In this submission, I want to share some of the discussions and reflections that went on at these side meetings to celebrate 50 years of African unity.


The first session that I participated in at these celebrations was a three-day symposium entitled ‘Being Pan –African.’ Leading intellectuals from Africa and the African global family were brought together by a number of organizations in the Old Plenary Hall of the African Union on May 17 – 19. On the morning that the symposium was supposed to be open there was a delay. What was the problem? We were informed later by Giulia Bonacci (one of the organizers) that the accreditation of representatives from the Rastafari community from Sheshamane had been the reason for the hold up. Some members of the bureaucracy of the African Union considered the Rastafari a security risk, especially because many of the children of the brethren and sistren did not have the relevant identification documents to enable entry. The matter was resolved before the start when some of the Rastafari at the gates of the African Union were allowed entry. This impasse between the grassroots Rastafari community and the leaders of the African Union was like a metaphor about the freedom of movement of Africans at home and abroad. Here was a community of Africans that had repatriated to Africa but the leaders of the current state felt threatened by those who were active in the promotion of the ideas of African unity and dignity. It was, therefore, not surprising to hear from the press that many grassroots organs were excluded from the big celebrations at the AU HQ.
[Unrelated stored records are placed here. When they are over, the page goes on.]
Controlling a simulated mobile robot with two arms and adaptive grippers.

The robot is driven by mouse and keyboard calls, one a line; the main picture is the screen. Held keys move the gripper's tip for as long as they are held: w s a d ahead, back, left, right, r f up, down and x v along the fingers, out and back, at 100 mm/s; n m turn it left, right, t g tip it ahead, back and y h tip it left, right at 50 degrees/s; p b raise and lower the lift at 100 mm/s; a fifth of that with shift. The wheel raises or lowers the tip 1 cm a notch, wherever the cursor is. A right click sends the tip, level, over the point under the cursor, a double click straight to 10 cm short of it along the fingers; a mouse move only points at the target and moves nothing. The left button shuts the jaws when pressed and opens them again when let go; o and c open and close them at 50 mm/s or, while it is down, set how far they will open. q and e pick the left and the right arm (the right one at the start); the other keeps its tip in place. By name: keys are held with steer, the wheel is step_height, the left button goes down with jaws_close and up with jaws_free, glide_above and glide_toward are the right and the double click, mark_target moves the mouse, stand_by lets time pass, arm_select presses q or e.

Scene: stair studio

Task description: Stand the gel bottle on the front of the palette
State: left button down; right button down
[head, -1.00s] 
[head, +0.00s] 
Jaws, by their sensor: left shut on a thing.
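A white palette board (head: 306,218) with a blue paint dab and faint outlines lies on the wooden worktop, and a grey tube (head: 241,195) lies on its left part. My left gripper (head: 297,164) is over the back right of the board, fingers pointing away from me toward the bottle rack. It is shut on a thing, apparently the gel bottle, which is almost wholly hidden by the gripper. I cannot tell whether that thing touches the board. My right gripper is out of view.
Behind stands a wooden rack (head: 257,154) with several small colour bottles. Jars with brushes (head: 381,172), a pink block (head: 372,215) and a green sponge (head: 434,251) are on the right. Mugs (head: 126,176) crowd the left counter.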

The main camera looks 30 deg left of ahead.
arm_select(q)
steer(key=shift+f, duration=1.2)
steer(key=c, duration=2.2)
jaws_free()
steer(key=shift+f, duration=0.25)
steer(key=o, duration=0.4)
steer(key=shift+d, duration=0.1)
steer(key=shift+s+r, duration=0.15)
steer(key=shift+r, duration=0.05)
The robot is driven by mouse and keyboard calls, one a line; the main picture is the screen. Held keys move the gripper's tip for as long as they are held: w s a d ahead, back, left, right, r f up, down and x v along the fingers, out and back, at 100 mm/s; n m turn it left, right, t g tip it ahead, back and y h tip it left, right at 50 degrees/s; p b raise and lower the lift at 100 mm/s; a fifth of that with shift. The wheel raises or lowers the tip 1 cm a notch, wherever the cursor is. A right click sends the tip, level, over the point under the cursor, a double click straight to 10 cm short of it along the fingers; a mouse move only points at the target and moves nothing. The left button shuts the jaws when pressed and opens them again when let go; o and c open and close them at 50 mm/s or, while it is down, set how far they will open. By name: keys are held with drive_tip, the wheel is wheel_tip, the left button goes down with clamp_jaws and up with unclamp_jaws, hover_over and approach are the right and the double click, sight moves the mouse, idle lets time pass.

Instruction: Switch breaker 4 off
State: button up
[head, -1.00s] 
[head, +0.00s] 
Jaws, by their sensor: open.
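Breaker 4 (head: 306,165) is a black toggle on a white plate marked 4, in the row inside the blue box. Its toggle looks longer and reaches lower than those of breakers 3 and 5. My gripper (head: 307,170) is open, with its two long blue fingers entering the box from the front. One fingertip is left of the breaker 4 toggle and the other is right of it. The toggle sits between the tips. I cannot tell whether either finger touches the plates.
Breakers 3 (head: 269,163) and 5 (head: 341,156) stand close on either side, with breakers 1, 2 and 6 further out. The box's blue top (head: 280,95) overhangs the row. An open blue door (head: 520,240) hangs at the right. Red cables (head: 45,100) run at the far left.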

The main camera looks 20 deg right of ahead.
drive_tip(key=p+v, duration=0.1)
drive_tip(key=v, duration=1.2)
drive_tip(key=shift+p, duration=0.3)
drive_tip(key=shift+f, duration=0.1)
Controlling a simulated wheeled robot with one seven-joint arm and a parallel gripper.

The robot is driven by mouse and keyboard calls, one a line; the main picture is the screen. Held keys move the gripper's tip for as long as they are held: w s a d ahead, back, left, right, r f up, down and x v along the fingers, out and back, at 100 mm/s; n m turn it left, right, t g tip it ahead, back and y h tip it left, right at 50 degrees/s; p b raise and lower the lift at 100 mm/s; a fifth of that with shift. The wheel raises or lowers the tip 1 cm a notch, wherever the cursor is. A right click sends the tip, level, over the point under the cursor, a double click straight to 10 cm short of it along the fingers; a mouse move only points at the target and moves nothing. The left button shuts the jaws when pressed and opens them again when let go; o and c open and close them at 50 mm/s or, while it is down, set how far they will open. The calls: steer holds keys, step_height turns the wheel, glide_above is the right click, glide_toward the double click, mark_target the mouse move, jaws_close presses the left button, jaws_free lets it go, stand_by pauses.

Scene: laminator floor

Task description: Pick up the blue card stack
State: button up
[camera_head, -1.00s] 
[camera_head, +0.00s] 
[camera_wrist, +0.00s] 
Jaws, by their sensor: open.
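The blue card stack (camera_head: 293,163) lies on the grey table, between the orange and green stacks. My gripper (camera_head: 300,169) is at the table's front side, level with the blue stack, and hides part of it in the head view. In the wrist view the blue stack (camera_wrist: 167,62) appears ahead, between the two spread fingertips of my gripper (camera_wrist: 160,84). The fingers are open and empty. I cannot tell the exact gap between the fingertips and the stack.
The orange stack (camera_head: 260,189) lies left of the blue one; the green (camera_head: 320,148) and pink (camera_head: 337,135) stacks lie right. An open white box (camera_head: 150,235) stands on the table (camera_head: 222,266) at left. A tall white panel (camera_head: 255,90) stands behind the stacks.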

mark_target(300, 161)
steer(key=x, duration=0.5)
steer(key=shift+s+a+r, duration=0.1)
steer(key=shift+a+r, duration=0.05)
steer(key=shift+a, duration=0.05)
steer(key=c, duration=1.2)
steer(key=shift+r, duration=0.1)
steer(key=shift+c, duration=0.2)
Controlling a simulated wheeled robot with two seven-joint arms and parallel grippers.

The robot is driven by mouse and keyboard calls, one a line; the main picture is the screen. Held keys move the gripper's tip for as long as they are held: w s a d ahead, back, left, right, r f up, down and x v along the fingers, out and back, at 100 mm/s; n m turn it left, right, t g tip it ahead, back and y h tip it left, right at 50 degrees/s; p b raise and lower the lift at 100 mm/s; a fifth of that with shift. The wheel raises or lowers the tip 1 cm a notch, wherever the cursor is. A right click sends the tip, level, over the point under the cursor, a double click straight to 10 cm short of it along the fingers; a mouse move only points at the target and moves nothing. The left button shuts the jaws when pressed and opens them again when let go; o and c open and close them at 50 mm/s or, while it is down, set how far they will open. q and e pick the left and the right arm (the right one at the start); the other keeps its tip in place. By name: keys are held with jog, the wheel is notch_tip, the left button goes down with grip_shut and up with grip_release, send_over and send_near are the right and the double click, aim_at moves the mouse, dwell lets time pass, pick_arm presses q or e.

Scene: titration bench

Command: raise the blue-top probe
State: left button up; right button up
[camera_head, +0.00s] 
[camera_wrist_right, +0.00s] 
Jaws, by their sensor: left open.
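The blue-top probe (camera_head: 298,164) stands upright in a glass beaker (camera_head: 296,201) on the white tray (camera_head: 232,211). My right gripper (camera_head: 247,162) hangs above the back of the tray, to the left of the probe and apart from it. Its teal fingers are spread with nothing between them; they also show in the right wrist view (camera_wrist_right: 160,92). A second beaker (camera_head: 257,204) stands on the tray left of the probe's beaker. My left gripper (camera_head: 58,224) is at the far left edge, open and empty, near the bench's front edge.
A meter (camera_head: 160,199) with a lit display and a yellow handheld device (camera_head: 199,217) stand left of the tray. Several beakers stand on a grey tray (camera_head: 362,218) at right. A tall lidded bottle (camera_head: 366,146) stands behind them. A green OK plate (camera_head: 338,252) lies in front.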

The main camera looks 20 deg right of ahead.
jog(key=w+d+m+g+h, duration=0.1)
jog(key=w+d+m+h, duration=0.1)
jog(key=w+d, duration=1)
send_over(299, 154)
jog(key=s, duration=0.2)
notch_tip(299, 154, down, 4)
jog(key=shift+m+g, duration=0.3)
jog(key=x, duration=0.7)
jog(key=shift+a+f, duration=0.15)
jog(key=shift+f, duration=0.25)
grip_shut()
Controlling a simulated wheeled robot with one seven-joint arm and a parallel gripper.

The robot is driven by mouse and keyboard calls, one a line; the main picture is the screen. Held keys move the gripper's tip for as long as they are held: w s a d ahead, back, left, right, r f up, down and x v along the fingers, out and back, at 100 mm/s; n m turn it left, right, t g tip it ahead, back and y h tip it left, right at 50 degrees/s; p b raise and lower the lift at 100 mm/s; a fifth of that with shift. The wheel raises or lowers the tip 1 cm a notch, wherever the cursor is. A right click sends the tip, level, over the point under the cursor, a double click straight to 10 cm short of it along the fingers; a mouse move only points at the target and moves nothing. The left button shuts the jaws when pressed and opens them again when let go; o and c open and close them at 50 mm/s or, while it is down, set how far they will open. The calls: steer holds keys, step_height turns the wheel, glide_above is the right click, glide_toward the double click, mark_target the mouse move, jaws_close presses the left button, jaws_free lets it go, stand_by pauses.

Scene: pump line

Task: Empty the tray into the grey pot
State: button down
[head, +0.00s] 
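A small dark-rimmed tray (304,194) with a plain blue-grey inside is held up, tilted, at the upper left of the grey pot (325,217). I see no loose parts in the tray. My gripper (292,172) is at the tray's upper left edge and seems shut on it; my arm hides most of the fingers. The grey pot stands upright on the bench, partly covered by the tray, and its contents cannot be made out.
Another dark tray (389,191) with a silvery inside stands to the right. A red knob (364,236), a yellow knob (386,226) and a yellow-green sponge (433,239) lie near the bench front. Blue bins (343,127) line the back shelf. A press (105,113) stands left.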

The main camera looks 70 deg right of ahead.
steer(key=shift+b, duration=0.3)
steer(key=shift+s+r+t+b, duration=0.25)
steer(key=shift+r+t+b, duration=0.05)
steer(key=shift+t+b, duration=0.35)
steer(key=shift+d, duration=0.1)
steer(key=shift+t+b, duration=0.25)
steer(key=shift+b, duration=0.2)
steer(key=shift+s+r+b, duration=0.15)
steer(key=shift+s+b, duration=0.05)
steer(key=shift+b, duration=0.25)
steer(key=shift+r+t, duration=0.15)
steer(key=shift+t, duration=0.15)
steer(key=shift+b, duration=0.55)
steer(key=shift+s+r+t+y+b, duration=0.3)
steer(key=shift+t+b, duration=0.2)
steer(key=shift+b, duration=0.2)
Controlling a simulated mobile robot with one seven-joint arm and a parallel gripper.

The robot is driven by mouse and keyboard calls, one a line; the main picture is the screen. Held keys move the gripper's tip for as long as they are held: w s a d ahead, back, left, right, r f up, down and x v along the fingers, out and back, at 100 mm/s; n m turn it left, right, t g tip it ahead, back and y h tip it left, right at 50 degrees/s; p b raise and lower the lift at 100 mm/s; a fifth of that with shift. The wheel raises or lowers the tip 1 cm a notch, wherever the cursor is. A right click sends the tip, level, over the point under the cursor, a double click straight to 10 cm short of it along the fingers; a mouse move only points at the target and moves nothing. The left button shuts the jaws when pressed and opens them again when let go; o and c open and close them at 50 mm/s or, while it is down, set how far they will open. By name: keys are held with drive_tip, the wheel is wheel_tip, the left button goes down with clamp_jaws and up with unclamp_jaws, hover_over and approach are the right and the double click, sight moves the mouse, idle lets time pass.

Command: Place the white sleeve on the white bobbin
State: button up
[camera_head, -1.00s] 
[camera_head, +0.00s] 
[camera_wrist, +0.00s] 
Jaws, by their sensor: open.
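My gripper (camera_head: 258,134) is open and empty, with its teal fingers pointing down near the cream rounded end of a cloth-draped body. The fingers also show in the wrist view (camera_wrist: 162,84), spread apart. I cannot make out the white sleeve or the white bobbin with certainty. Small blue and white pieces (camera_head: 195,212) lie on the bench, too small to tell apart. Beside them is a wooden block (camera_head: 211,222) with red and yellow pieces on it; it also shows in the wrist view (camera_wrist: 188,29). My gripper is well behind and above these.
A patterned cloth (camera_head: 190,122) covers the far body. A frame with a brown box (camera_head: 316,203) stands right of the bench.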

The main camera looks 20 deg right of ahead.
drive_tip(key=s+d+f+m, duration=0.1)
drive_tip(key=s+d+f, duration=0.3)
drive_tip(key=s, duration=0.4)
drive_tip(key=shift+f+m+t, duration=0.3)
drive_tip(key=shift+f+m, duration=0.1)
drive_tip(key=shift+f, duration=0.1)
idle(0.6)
On Saturday evening May 18, the Rastafari brethren and sistren gave a full cultural session bringing back the lyrics of Bob Marley and those cultural artists who called for full unity.

The debates and discussions on the roots, achievements and challenges of Pan-Africanism reflected the diversity of what is called Pan-Africanism today.


There were many outstanding presentations and I want to highlight two. The first was by Kofi Anyidoho, the Ghanyan writer and poet. Drawing from the creative genius of a number of Ghanaian writers (such as Casely Hayford’s novel ‘Ethiopia Unbound’ [1911]; Ama Ata Aidoo’s short story ‘She Who Would Be King’ [1995?]; Ayi Kwei Armah’s novels ‘Osiris Rising: A Novel of Africa Past, Present and Future [1995] and KMT [2002]; and Kodwo Abaidoo’s trilogy ‘Osimbe’ [1993], ‘Black Fury’ [1995] and ‘Sealed Scroll’ [2000]), Anyidoho elaborated on the creative visions of these writers and how this body of literature has moved us far into the 21st Century .Anyidoho, formerly the Kwame Nkrumah Professor of Pan-Africanism at the University of Legon, maintained that ‘these creative visions of a future Africa seen through the minds of writers are remarkable for one fact, Africa’s resilience and triumph against domination and exploitation, based on one pre-condition: unity along lines defined by leading Pan-African thinkers, especially Kwame Nkrumah.’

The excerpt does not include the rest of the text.